• Set problem
Produce word for word the lines of the data below running from the one that has "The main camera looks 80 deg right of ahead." to the one that has "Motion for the", inclusive, and no others.

• Data shown
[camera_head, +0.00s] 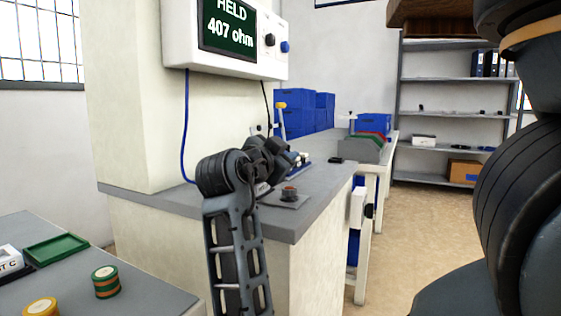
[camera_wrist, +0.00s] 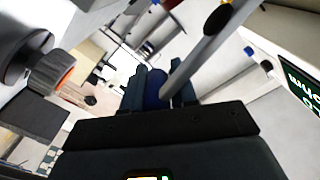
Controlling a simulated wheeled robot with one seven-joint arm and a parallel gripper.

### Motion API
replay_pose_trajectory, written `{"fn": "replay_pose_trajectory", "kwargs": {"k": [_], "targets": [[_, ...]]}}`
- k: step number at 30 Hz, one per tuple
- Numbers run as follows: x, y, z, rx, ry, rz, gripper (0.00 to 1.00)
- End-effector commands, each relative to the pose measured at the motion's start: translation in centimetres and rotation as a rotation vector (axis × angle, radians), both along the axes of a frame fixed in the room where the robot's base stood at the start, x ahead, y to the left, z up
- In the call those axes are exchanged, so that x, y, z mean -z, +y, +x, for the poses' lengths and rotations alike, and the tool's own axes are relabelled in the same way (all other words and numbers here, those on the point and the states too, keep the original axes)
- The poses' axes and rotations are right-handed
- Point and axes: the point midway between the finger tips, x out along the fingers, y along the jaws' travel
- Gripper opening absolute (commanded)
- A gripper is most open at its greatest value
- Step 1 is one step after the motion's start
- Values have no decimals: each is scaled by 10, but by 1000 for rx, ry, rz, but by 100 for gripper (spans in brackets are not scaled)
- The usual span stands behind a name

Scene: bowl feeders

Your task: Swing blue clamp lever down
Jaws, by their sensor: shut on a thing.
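In the wrist view, the blue grip of the clamp lever (camera_wrist: 155,86) sits between the two dark fingers of my gripper (camera_wrist: 160,90), which is shut on it. A grey metal bar (camera_wrist: 196,62) slants from beside the grip toward the upper right. In the head view, my gripper (camera_head: 289,157) is low over the grey counter, by the clamp fixture. My own wrist and fingers hide most of the lever there, so its angle cannot be read.
A meter (camera_head: 226,38) on the wall reads "HELD 407 ohm". A green tray (camera_head: 56,249) is at lower left.

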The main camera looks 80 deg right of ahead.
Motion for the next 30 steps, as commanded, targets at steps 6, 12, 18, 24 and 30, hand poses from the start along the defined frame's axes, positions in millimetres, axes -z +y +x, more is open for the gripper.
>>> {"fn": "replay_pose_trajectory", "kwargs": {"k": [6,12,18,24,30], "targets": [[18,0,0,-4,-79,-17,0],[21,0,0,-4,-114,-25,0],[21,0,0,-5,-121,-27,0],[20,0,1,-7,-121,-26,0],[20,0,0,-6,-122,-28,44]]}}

• Response below
The main camera looks 80 deg right of ahead.
Motion for the next 30 steps, as commanded, targets at steps 6, 12, 18, 24 and 30, hand poses from the start along the defined frame's axes, positions in millimetres, axes -z +y +x, more is open for the gripper.

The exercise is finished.